Given instruction: Your task is to return, exactly, the run of lines starting at the line holding "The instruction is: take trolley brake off" and ending at the line holding "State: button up", both ends included and no other lines.

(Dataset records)
────────
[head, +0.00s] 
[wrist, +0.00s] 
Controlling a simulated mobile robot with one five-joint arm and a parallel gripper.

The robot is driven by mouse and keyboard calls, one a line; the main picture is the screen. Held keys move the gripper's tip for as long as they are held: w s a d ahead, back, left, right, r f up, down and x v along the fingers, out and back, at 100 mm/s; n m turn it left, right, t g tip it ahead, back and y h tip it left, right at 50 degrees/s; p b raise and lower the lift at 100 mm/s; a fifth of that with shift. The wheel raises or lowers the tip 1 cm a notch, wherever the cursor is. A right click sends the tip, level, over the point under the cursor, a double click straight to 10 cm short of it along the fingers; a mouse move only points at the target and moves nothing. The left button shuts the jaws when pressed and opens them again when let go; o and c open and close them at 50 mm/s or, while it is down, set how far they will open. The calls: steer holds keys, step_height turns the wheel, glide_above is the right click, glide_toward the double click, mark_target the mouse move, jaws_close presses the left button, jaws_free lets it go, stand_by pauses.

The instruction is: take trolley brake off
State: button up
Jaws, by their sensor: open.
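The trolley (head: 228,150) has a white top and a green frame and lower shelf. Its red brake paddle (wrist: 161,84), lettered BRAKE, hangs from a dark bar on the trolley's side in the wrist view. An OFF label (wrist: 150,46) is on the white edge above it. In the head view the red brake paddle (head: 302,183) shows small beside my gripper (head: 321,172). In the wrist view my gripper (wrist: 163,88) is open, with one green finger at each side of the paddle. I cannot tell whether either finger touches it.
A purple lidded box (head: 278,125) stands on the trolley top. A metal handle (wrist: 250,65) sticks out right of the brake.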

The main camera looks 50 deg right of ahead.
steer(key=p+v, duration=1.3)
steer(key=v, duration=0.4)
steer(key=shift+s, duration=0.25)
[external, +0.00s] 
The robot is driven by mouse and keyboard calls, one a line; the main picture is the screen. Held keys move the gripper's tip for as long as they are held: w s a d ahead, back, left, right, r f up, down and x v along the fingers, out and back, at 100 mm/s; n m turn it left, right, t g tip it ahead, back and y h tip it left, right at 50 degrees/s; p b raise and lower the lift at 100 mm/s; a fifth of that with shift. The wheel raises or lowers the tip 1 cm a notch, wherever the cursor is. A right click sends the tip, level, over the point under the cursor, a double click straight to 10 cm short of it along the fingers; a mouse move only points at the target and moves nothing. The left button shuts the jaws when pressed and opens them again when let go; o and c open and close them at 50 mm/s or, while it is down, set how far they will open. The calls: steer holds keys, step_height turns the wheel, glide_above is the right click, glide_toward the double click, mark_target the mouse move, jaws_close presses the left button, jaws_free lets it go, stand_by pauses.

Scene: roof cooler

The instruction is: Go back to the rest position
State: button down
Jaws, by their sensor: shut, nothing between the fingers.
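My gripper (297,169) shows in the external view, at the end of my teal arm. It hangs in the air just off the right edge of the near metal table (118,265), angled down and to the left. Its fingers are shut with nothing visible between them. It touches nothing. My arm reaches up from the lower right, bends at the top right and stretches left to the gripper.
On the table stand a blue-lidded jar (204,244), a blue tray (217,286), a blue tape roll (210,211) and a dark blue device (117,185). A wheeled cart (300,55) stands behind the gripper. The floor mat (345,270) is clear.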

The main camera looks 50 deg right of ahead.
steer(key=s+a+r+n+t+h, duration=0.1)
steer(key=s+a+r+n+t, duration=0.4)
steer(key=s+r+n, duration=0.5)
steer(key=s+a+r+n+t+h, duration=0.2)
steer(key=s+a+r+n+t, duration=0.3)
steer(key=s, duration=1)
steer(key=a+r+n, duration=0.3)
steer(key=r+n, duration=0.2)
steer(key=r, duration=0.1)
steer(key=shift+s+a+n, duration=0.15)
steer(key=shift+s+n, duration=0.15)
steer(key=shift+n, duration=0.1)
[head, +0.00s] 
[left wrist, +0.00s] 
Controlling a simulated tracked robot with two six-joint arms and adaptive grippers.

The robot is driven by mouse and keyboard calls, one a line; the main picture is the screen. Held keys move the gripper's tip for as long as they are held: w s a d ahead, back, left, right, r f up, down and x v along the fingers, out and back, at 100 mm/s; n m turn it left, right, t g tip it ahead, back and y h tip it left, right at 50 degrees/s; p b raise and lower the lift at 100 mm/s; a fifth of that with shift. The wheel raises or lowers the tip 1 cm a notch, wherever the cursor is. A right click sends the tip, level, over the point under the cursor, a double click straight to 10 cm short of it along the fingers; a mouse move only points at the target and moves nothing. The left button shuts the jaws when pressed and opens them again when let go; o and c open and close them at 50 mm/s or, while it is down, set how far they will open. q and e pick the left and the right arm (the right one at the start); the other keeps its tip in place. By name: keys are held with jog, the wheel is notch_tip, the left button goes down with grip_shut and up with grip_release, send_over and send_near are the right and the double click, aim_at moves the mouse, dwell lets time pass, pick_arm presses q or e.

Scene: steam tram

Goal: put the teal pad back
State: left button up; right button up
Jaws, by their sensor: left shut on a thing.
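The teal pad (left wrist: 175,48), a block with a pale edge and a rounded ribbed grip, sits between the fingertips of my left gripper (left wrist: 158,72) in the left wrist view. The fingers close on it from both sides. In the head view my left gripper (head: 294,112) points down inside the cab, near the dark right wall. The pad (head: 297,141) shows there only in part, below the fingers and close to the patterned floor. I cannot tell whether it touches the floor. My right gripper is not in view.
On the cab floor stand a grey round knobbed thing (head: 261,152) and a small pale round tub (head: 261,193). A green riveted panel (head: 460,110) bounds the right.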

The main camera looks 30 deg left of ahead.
────────
Written answer:
The instruction is: take trolley brake off
State: button up

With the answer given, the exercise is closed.